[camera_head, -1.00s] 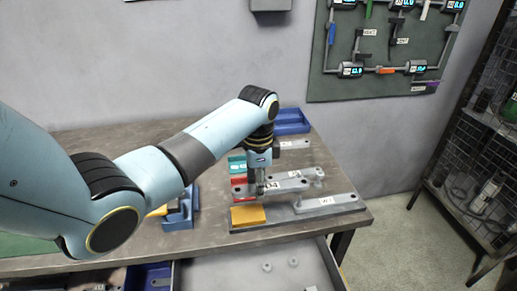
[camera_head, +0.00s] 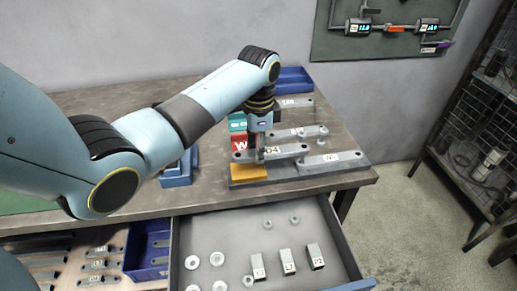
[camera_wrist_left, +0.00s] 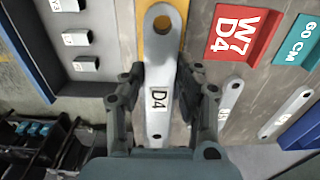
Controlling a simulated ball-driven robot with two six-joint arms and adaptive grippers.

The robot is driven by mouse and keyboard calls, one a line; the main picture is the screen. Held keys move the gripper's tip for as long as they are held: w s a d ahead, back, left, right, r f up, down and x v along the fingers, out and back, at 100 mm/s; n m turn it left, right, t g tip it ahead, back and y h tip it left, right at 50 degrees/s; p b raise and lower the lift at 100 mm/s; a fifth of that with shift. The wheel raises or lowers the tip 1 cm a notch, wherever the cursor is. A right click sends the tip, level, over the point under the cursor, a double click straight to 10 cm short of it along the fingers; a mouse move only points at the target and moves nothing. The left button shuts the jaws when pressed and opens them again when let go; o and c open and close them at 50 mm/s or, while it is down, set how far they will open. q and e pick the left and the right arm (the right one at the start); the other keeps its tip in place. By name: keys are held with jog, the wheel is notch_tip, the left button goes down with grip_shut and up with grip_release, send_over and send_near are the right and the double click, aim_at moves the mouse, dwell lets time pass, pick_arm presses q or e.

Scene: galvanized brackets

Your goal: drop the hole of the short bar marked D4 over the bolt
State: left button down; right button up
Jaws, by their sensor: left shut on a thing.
▬▬▬▬▬▬▬▬▬▬
Write out the lines from the start of the material to the line with "Controlling a simulated", inclusive and exactly. Skip the pictures.

[camera_head, -1.00s] 
[camera_head, +0.00s] 
[camera_wrist_left, +0.00s] 
Controlling a simulated ball-driven robot with two six-joint arms and adaptive grippers.

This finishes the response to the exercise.